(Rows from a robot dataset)
== == ==

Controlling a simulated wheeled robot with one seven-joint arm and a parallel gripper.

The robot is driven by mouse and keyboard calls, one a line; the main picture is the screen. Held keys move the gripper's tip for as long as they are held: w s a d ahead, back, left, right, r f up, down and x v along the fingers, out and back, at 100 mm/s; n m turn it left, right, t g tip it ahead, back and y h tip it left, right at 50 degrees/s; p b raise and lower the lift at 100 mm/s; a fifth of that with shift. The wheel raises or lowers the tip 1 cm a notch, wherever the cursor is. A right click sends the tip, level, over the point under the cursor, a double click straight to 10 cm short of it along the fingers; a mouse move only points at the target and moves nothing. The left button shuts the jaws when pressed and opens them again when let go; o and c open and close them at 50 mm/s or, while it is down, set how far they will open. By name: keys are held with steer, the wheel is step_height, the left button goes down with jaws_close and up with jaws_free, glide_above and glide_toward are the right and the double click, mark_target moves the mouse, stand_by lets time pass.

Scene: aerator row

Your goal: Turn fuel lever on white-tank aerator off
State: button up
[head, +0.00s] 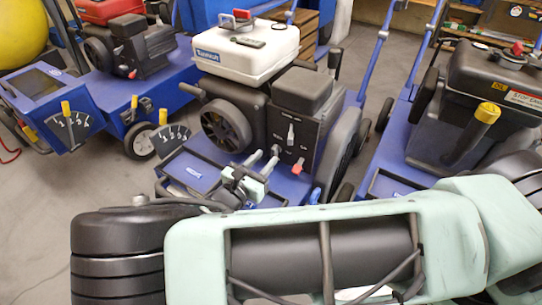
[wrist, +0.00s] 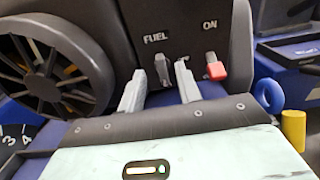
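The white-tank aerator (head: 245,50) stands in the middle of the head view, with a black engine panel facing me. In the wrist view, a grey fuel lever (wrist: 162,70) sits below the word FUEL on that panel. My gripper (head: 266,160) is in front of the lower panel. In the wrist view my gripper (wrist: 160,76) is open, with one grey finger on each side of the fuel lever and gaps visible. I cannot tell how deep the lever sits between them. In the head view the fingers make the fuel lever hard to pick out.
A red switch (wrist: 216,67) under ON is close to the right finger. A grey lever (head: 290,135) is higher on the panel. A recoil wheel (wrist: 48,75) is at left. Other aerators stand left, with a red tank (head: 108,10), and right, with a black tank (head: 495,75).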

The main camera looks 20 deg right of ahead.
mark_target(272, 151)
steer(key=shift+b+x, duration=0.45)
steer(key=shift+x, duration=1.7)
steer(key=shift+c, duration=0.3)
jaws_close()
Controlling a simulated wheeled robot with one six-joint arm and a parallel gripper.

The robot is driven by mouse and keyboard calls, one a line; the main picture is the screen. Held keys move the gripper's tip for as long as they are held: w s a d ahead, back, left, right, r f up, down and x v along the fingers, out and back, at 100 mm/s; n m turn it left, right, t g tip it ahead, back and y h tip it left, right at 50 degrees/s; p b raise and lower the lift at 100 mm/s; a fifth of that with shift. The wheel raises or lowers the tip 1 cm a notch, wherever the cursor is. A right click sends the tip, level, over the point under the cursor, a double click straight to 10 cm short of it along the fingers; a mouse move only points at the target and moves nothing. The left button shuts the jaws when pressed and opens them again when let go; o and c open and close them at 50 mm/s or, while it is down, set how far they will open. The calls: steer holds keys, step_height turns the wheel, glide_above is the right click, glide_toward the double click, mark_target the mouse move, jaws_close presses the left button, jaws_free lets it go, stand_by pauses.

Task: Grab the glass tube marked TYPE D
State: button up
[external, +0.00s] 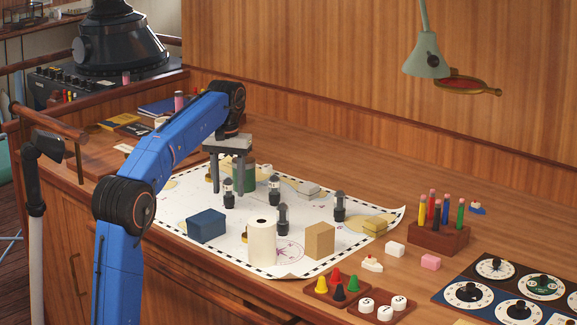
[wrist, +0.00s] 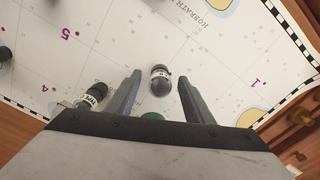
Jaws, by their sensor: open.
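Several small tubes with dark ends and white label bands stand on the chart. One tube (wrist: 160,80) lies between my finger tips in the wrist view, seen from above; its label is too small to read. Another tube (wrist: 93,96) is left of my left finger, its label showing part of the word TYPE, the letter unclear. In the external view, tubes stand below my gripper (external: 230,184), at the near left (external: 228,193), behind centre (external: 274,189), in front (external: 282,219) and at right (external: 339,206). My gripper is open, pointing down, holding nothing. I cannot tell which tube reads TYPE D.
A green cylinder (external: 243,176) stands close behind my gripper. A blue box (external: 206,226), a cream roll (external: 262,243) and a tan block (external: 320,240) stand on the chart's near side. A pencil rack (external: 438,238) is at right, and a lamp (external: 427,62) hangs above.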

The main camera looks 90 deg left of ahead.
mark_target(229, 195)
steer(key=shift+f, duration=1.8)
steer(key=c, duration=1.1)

== == ==

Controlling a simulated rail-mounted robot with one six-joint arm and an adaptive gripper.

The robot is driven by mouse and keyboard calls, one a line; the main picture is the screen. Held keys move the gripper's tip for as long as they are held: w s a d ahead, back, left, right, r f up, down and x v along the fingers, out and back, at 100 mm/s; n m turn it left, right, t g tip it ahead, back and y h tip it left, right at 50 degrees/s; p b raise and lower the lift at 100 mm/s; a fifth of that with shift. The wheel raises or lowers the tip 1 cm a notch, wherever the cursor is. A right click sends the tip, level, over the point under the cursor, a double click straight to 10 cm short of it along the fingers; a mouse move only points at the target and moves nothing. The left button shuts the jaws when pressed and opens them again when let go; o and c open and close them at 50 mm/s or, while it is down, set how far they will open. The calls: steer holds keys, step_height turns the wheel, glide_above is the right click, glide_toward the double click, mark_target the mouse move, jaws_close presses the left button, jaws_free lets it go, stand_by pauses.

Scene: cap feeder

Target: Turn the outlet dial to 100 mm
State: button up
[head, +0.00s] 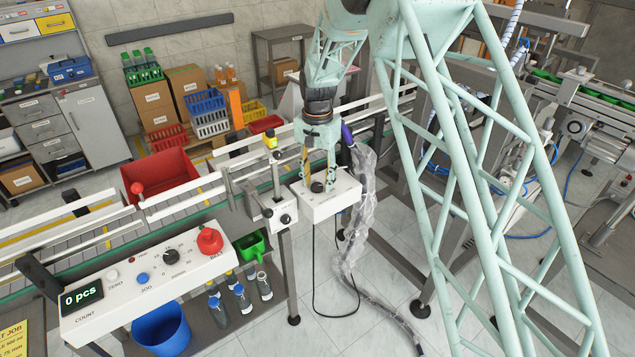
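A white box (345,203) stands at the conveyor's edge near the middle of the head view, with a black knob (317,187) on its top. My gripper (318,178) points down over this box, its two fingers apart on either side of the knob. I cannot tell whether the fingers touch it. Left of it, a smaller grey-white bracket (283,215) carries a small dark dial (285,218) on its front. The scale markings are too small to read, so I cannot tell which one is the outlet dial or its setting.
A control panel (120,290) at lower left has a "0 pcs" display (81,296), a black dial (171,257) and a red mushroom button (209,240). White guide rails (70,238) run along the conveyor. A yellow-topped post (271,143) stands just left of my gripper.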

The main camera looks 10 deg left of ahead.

== == ==

* _Problem to work on_: Begin with the line that contains "Target: Turn the outlet dial to 100 mm", end with the line that contains "The main camera looks 10 deg left of ahead.", and set down every line in that range exactly as it stands, minus the pictures.

* _Solution for this problem_:
Target: Turn the outlet dial to 100 mm
State: button up
[head, +0.00s] 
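A white box (345,203) stands at the conveyor's edge near the middle of the head view, with a black knob (317,187) on its top. My gripper (318,178) points down over this box, its two fingers apart on either side of the knob. I cannot tell whether the fingers touch it. Left of it, a smaller grey-white bracket (283,215) carries a small dark dial (285,218) on its front. The scale markings are too small to read, so I cannot tell which one is the outlet dial or its setting.
A control panel (120,290) at lower left has a "0 pcs" display (81,296), a black dial (171,257) and a red mushroom button (209,240). White guide rails (70,238) run along the conveyor. A yellow-topped post (271,143) stands just left of my gripper.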

The main camera looks 10 deg left of ahead.

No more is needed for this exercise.